**Set task:** Quote exactly, and only, the lines from the one with "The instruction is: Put" down to the one with "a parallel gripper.", both included.

Robot trajectory data
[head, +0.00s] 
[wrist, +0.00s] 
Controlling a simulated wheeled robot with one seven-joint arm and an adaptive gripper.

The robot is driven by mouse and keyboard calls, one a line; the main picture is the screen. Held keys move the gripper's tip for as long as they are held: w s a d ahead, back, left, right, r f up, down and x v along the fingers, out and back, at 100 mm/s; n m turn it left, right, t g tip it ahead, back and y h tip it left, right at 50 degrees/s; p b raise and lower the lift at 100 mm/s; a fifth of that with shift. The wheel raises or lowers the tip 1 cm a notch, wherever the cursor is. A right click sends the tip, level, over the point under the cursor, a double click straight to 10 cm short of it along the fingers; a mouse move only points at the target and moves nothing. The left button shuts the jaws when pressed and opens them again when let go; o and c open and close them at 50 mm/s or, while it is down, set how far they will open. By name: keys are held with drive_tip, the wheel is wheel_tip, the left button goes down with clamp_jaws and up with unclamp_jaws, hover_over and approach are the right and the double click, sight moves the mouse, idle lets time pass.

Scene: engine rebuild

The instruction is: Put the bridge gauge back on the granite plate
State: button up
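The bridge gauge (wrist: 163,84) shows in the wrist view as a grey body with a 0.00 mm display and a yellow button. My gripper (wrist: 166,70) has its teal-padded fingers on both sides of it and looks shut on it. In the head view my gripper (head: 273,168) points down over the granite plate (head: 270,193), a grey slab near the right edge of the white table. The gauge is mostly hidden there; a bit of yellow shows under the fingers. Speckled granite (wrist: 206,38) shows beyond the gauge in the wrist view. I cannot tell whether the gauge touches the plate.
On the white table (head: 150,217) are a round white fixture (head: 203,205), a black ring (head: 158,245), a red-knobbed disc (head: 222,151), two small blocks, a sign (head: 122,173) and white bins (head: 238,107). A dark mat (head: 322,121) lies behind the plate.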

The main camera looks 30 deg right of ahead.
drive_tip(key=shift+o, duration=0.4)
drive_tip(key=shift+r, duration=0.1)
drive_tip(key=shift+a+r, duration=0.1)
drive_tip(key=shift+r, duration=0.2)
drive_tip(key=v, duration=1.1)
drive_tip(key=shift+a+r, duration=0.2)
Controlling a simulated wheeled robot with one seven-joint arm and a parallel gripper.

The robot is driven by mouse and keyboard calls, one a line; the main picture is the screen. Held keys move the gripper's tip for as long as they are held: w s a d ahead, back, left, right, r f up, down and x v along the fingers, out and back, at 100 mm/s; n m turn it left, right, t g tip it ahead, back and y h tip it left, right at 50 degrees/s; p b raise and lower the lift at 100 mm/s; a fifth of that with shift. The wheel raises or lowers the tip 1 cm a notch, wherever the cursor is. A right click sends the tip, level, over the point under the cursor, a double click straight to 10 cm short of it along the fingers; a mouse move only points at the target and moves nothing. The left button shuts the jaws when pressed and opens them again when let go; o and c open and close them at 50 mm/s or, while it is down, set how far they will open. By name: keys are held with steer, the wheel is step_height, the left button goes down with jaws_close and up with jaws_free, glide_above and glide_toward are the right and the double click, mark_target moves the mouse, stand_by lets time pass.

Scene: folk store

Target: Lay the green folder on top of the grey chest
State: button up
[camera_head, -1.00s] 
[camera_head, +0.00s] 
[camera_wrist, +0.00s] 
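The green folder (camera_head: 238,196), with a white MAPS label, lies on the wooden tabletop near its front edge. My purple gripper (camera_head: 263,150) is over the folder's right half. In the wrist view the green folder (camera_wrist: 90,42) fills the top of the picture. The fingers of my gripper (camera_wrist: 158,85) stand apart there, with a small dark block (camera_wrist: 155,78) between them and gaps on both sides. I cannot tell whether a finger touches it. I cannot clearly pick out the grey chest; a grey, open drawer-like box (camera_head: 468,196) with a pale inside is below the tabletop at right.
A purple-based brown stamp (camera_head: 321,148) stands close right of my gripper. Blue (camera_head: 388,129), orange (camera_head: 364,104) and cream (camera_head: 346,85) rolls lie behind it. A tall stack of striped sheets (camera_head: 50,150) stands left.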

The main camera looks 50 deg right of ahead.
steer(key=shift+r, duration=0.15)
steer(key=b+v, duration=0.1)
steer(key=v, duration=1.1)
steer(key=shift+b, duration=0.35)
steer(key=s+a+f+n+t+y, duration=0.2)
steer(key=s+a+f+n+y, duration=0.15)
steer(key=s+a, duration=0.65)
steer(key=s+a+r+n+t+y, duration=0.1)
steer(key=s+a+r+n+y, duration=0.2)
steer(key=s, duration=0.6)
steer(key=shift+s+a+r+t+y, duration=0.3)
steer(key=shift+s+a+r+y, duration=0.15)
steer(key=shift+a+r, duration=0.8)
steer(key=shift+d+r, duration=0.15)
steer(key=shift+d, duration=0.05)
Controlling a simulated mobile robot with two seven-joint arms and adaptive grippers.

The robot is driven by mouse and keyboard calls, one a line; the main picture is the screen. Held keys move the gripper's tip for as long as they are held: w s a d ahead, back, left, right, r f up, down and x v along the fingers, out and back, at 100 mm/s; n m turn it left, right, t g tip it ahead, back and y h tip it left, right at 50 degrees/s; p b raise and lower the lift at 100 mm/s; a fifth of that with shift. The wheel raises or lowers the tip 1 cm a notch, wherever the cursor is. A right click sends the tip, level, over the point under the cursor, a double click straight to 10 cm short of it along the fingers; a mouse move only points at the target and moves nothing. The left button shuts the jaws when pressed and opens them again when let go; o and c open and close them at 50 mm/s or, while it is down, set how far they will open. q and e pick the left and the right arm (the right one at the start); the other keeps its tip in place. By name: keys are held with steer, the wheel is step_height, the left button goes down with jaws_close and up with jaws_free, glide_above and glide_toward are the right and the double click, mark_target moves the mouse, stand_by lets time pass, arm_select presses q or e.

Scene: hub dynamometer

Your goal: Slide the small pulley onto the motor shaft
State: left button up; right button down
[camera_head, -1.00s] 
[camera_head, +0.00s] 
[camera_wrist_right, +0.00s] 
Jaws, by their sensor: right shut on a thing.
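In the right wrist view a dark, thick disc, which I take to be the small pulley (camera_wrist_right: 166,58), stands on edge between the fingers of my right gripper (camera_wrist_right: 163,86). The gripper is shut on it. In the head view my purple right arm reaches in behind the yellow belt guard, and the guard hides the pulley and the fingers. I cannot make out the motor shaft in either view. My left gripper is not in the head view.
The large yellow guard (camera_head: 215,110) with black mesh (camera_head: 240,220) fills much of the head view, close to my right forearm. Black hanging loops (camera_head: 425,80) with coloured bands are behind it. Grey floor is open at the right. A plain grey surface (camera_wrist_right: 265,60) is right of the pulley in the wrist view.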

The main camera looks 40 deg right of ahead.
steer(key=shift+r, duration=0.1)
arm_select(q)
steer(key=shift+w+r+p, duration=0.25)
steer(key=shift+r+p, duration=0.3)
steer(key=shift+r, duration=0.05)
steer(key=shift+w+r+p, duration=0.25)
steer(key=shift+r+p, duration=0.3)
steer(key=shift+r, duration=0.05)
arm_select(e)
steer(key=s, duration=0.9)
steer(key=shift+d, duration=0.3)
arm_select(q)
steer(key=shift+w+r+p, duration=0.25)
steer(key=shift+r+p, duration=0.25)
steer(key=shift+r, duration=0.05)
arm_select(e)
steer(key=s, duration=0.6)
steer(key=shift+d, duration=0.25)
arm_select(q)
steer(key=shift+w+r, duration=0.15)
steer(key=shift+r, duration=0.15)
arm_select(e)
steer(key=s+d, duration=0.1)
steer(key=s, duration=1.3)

**Solution to this exercise:**
The instruction is: Put the bridge gauge back on the granite plate
State: button up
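The bridge gauge (wrist: 163,84) shows in the wrist view as a grey body with a 0.00 mm display and a yellow button. My gripper (wrist: 166,70) has its teal-padded fingers on both sides of it and looks shut on it. In the head view my gripper (head: 273,168) points down over the granite plate (head: 270,193), a grey slab near the right edge of the white table. The gauge is mostly hidden there; a bit of yellow shows under the fingers. Speckled granite (wrist: 206,38) shows beyond the gauge in the wrist view. I cannot tell whether the gauge touches the plate.
On the white table (head: 150,217) are a round white fixture (head: 203,205), a black ring (head: 158,245), a red-knobbed disc (head: 222,151), two small blocks, a sign (head: 122,173) and white bins (head: 238,107). A dark mat (head: 322,121) lies behind the plate.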

The main camera looks 30 deg right of ahead.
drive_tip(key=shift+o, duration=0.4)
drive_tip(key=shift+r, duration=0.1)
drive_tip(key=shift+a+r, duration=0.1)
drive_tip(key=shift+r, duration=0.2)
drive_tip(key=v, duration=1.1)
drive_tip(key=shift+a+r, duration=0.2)
Controlling a simulated wheeled robot with one seven-joint arm and a parallel gripper.

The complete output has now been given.